### [Do this]
Which lines hold the word "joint"? Copy each of them from the material.

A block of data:
++++++

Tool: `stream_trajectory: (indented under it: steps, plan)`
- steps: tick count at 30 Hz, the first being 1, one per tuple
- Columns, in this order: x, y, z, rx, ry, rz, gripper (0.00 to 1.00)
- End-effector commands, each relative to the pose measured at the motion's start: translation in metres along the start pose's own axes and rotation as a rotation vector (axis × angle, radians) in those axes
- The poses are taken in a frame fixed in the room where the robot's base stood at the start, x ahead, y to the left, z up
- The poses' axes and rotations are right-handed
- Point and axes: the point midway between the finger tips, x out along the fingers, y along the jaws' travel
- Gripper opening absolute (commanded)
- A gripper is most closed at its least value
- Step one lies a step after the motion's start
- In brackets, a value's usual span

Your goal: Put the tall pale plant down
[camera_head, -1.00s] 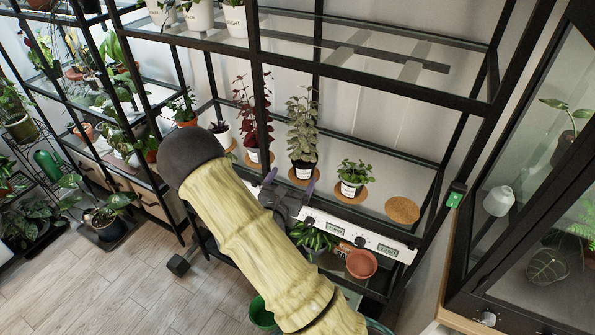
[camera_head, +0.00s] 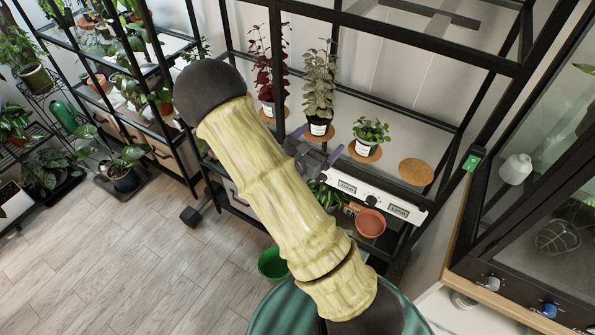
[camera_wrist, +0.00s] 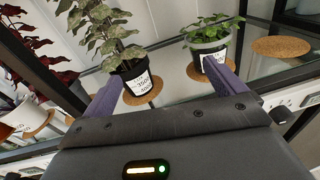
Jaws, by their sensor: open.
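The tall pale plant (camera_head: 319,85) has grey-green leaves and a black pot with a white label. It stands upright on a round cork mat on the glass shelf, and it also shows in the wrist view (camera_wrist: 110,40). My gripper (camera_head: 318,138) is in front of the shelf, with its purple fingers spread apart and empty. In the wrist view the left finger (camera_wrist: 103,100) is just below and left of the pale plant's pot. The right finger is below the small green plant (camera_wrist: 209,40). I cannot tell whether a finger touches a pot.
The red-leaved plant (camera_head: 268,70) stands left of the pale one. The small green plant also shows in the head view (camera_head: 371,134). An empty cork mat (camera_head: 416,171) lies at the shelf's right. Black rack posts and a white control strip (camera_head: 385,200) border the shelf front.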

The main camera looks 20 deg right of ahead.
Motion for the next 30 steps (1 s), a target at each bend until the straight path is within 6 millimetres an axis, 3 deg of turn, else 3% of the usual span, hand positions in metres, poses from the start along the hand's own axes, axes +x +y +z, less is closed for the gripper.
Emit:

++++++

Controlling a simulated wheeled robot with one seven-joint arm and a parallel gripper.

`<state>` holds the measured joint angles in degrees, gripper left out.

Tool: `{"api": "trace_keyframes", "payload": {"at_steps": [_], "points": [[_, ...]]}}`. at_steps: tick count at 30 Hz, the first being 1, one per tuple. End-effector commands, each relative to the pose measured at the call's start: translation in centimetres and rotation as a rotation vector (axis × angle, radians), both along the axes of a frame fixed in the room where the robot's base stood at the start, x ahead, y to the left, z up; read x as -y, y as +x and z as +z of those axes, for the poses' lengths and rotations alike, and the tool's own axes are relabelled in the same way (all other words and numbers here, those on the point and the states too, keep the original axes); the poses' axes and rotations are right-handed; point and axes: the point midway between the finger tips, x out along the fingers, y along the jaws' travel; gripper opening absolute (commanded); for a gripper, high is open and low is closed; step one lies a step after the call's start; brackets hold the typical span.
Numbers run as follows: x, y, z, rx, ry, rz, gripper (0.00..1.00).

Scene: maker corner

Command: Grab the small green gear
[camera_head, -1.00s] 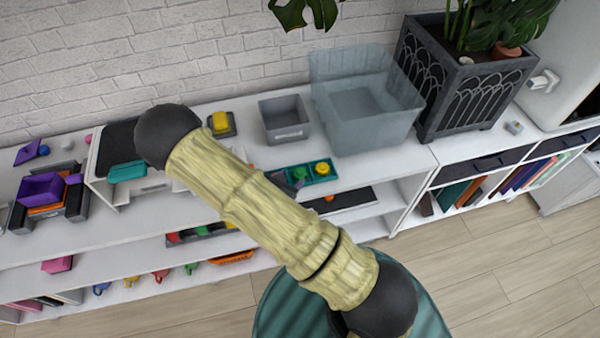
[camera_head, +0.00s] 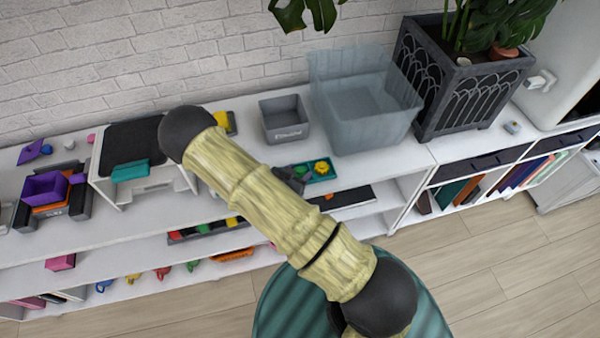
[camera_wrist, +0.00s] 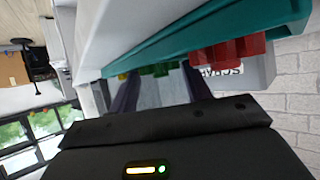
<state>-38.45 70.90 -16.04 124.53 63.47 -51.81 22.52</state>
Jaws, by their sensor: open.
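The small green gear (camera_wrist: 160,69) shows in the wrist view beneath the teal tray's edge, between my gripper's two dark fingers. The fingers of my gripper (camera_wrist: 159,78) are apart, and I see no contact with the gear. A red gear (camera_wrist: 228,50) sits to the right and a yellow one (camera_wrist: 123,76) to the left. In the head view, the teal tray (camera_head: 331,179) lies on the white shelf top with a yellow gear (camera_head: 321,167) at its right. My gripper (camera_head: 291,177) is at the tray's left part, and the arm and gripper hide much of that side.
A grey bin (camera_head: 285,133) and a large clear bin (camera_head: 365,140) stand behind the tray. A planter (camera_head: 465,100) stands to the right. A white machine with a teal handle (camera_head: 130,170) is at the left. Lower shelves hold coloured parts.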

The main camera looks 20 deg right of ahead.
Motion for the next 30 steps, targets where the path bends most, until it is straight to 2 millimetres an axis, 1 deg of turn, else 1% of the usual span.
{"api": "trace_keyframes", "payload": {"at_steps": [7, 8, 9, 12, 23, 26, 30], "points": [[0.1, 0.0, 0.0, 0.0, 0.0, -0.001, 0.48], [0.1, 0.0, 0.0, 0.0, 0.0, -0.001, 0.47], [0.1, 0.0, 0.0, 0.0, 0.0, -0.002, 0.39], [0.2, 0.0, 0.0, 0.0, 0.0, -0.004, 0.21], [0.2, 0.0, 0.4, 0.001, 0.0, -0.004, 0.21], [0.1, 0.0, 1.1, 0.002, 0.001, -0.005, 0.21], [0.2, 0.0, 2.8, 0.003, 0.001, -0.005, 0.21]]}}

++++++

### [Response]
Controlling a simulated wheeled robot with one seven-joint arm and a parallel gripper.
`<state>` holds the measured joint angles in degrees, gripper left out.

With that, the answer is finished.